Make Your Own Rainbow, Puppy-Bunny. This One’s Mine.

I stopped myself dead in my tracks the other day when I suddenly realized what was happening.  That new Toyota commercial with the mountain biking Baby Boomers was what did it.  The Baby Boomers were off being typically irresponsible.  They continued to do what they’ve always done. Those crazy Baby Boomers were portraying themselves as young, in shape, and cool.  They were everything they are not.  Their Gen Y daughter was at home on the phone, and she was frustrated with them.  She seemed more grown up and much more miserable than her parents.

Skipped us again, did you?  Yes, that’s us.  Gen X.  Remember us?  We let a Baby Boomer write a book about what were supposedly like, and we let him give us a name like a new master.  Well, hear this, I am not Toby. I am 100% Kunta Kinte. I grudgingly accepted the label, and now I’m its poster boy.  We are a generation of strange people separated from each other by our own anxieties and hang ups, and now we have just about disappeared completely.

All that’s left for Gen X and for the Baby Boomers is sucking up to Gen Y.  That was what I realized.  And ZOMG, I’ve done it too! I’ve said they will be awesome bosses someday, and I’ll be glad to work for them.  I’ve said I’m proud of them, and I want them to take me with them since they are going places I cannot.  I am sucking up to Gen Y, and it doesn’t even feel like sucking up!  All the things we’ve said about them are true.  They are a good bunch. So cute.  Like puppies crossed with babies and covered in baby bunny fur. When we clean up after them outside we’ll be picking up chunks of rainbows.

I came across a Gen Y piece of writing not too long ago. The title caught my attention.  It was “Stop telling us we’re not special.” It was a little shorter than the things I like to read, and it was very on topic. I could relate to it on a certain level.  It was as if I liked playing tennis, but I was outside a posh tennis club looking over the wall at a pretty good match.  I was not in the game.  It wasn’t about my generation, and when I came to that conclusion, I got to thinking something typically optimistic like “Wow, it must suck to be Gen Y.”  That’s how they get you.  They suck you into pitying them and giving them food and shelter.

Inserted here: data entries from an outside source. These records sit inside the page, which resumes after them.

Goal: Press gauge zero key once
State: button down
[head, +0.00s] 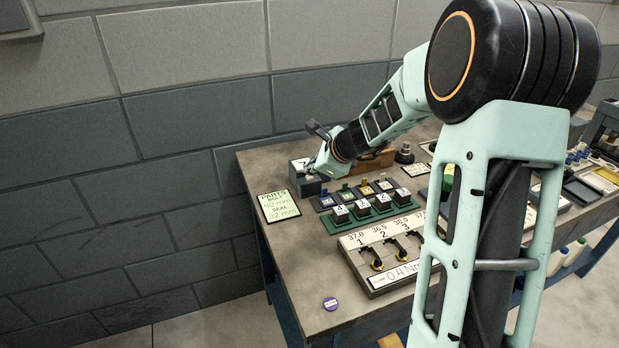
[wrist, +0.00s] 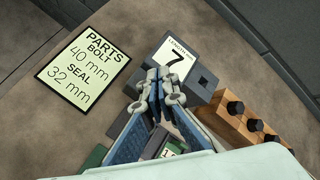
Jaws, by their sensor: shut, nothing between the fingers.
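A dark grey block-shaped gauge (wrist: 203,83) stands on the bench with a white face marked LENGTH mm and 7. In the head view the gauge (head: 309,187) is at the far left end of the bench, partly covered by my gripper. My gripper (head: 321,168) points down at it. In the wrist view my gripper (wrist: 160,92) is shut and empty, its tips overlapping the gauge's near edge, in front of the 7. I cannot tell whether they touch it. I cannot make out a zero key; the fingers may hide it.
A PARTS card (wrist: 84,67) reads bolt 40 mm, seal 32 mm. A wooden block with black knobs (wrist: 254,122) stands close right of the gauge. A green tray (head: 336,223) of labelled blocks and a torque-tool rack (head: 381,285) stand nearer. The bench's front left is mostly clear.

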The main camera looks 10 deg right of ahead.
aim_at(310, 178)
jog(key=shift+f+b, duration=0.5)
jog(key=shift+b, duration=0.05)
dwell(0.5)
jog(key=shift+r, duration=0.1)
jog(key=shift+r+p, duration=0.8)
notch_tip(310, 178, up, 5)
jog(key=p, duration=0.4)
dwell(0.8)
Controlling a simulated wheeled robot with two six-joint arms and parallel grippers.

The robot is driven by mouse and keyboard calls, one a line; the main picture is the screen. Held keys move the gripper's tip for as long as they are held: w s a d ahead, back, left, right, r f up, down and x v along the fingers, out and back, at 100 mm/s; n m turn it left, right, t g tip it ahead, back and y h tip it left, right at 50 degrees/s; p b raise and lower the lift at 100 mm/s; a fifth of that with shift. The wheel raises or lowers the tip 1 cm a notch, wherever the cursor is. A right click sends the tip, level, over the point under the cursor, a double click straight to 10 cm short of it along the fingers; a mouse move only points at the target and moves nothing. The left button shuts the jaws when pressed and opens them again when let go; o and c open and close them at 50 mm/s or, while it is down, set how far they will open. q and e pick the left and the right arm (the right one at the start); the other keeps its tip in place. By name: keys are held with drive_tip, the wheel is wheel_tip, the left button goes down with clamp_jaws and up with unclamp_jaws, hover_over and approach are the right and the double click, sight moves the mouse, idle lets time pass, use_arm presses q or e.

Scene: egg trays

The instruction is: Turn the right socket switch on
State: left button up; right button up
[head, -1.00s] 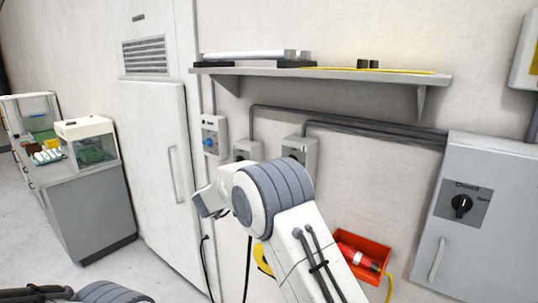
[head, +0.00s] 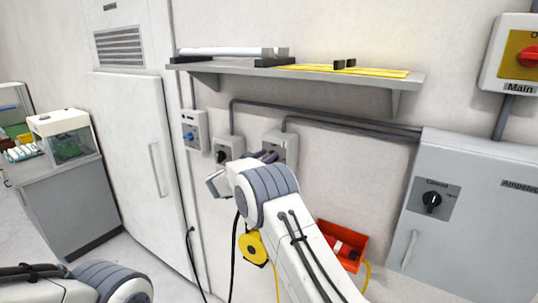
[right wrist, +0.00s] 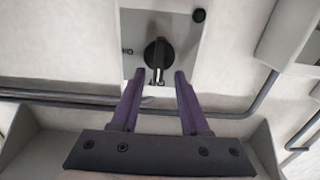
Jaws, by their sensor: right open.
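The right socket box (head: 281,146) is a grey wall box under the shelf, partly hidden behind my right gripper (head: 264,157) in the head view. In the right wrist view the socket box (right wrist: 187,40) fills the top middle. Its black switch knob (right wrist: 157,55) stands upright in that picture, with a pale mark at its lower end. My right gripper (right wrist: 159,74) is open, its two purple fingers pointing at the box, one tip to each side of the knob's lower end. I cannot tell how deep they reach. My left gripper is out of view.
A middle box (head: 227,149) with a black knob and a left box (head: 195,130) with a blue knob are on the same wall. A shelf (head: 300,75) and grey conduits (head: 330,120) run above. A grey cabinet (head: 470,215) stands right, a red bin (head: 343,240) below.

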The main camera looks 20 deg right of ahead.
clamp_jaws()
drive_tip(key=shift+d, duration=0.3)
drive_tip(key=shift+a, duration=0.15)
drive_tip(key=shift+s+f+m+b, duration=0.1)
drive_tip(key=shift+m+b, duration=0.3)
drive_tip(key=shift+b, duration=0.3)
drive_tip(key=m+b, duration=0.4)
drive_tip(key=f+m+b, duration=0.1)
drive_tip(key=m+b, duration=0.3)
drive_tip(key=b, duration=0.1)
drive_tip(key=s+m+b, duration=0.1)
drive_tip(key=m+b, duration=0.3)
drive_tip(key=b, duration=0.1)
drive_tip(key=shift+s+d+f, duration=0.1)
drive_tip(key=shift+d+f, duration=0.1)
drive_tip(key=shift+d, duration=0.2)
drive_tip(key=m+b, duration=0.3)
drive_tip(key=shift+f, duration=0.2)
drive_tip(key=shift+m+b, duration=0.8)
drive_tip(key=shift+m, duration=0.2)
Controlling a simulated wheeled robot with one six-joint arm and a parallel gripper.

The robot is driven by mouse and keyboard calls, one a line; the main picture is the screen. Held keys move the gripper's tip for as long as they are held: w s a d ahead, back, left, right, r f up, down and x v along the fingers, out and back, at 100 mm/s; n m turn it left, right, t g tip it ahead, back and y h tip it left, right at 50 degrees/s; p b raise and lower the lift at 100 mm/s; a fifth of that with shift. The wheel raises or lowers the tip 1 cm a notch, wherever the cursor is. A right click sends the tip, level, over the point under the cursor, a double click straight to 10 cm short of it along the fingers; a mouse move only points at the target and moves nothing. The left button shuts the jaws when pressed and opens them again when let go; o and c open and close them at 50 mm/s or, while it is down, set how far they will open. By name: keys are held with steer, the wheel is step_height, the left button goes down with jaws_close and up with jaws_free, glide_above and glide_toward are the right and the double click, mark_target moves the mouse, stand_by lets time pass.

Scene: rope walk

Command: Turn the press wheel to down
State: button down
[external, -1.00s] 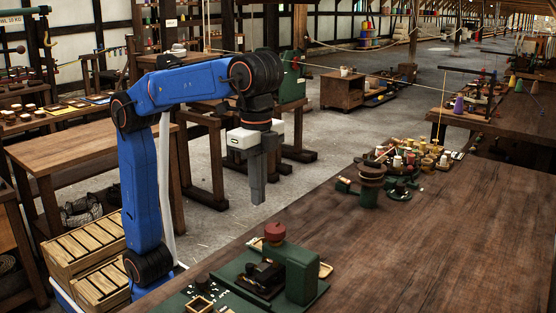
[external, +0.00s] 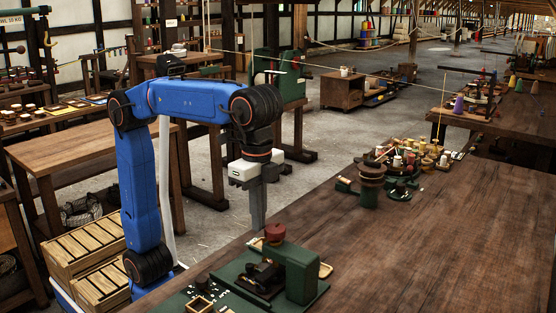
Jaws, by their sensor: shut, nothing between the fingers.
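A green press (external: 302,274) stands on the long wooden table near its front edge. A dark red round knob or wheel (external: 275,232) sits on top of it, and this looks like the press wheel. Its turned position cannot be read at this size. My gripper (external: 258,226) points straight down, shut and empty. Its tips show just left of the red wheel in the picture and look apart from it, though the depth between them is hard to judge.
The wooden table (external: 430,230) is bare to the right of the press. A green stand with a brown round top (external: 371,180) and a cluster of spools (external: 410,158) stand farther back.

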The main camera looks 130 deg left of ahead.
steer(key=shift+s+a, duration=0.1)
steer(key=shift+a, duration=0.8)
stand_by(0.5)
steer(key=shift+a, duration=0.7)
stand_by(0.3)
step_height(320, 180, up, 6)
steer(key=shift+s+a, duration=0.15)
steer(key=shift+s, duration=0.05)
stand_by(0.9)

This morning I ran across a request on Twitter for advice to Gen Y folks coming up in the world of curating.  I walked out there on my angry ledge again, and I took a good look down having done some curating from time to time.  I didn’t write the first thing that popped into my head, which, by the way, was “Run away. Run away and never come back.” That’s just mean.  It’s so unfashionable to be mean to Gen Y.  It’s like kicking a dog for no damned reason at all.  You can’t do it.  The public will have your head.

My real advice is to not ask me for advice.  That’s my advice.  I’m planning to be nice to you, and I hope you are planning to be nice to me.  So far, so good.  You never thank guys like me who were the first in your entire county to get an earring or a tattoo.  Now you all walk around with metal through all your soft tissue and paintings of naked dragons on the small of your back. You never recognize how much heavy lifting we did that benefits no one but you.  I’m not really looking for a thank you.  That wasn’t why I did anything I ever did.  That was mostly just for me like most good things are.  Don’t get me wrong.  I like you. But I’m not going to fall into the trap of worshiping any generation. You have to find what’s special about you all by yourself.